The Clark County Food Bank’s master list of local food pantries and emergency meal sites includes more than two dozen locations where hungry people can go for help.

Those sites are all over Vancouver and Hazel Dell, Battle Ground and Ridgefield. Helping to cover north Clark County is the La Center-based Lewis River Mobile Food Bank, which hauls trailers full of food to a different rural spot every Sunday.

Just one site is listed anywhere east of 164th Avenue: the Interfaith Treasure House at 91 “C” Street in Washougal. “Basically, we’re it,” said executive director Nancy Wilson.

The Treasure House gives out 60,000 pounds of food every month to as many as 1,300 people. It also sends food home with hungry schoolchildren through its weekend backpack program. And it operates a twice-per-week hot meal site, the Lost & Found Café, serving about 500 free meals per month.

That’s a lot of food, and the Treasure House owns one large van that makes regular runs to the Clark County Food Bank in East Minnehaha to fill up with whole pallets of supplies.

With daily donations also offered up by local schools, churches, stores and businesses, clubs and individuals — it doesn’t make sense to make those local rounds with a monster that gets eight miles to the gallon, Wilson said.

So volunteers — who run all the Treasure House’s activities, Wilson said — do that local driving, too, with their own vehicles.

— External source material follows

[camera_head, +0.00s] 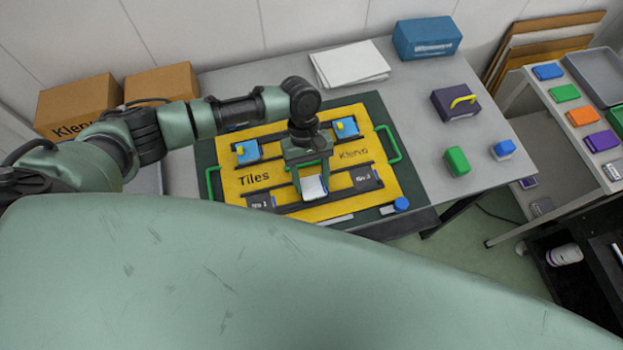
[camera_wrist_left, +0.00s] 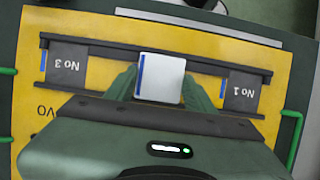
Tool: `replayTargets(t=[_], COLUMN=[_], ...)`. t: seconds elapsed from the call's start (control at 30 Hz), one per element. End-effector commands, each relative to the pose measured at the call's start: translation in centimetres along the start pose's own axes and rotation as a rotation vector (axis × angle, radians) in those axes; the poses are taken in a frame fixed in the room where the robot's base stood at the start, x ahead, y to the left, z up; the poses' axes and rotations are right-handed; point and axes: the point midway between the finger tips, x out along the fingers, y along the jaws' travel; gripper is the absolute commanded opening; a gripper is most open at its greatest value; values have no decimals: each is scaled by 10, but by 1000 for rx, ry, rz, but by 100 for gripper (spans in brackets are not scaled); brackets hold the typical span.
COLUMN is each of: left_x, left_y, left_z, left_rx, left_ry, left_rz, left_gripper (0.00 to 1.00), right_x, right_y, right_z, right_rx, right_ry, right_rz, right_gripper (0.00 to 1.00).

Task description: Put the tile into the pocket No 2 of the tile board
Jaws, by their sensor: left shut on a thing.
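The yellow tile board (camera_head: 235,187) lies on a dark green mat on the table, marked "Tiles" and "Klervo". My left gripper (camera_head: 313,182) is over the middle of its near row, pointing down, shut on the white tile (camera_head: 314,189). In the left wrist view the tile (camera_wrist_left: 161,77), with a blue stripe on one edge, sits between the two green fingers. The dark plates No 3 (camera_wrist_left: 67,65) and No 1 (camera_wrist_left: 241,90) flank it. The middle place between them is hidden by the tile and gripper; I cannot tell the tile's height above it. My right gripper is out of view.
White papers (camera_head: 349,64), a blue box (camera_head: 427,38), a purple case (camera_head: 455,104) and a green block (camera_head: 457,161) stand farther off.

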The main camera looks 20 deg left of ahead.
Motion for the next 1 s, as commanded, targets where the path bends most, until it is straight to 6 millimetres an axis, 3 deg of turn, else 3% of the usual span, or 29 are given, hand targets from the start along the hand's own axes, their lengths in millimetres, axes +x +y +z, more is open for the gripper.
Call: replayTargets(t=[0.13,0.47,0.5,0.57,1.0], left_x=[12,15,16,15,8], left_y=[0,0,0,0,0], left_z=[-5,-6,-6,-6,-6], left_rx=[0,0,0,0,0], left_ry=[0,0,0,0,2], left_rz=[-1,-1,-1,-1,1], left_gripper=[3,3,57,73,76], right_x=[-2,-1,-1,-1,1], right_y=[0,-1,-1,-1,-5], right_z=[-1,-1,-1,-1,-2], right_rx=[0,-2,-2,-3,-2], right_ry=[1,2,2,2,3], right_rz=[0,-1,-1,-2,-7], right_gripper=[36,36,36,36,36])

But many more volunteers either don’t have their own vehicles or are understandably reluctant to use them. All of which makes for complicated and unpredictable scheduling, Wilson said, causing opportunities to sometimes get missed.

“If our bread runners don’t have their own vehicles,” she said, “sometimes that bread has to wait, and it goes stale.”

Match offered

Therefore, Wilson concluded, it’s long past time for the Treasure House to own its own economical-to-operate minivan. The Camas-Washougal Community Chest, a homegrown foundation that supports numerous east county nonprofit agencies, thinks so, too.

Long a solid supporter of the Treasure House, the Community Chest offered the agency an emergency grant to buy food last fall when donations were down and things were looking desperate, but Wilson decided that building the Treasure House’s infrastructure through a smaller, fuel-efficient vehicle was an even better idea.

On May 1 the Community Chest issued a challenge grant to the community: The Community Chest will match, up to $5,000, donations to the Treasure House made in May, June and July of this year. The Treasure House is a registered nonprofit, so all donations are tax-deductible.

Donations can be mailed to P.O. Box 815, Camas, WA, 98671; or dropped off at the Treasure House at 91 “C” St.; or at www.ifth-cw.org. For more information, call Wilson at 360-834-4181.

“We’re the east side,” said Community Chest board member Richard Reiter. “We do have a lower population and sometimes we’re sort of forgotten by the larger county. But there are a lot of families out here whose needs are very great — maybe not so much in Camas but a lot of families in Washougal, which is more blue collar.”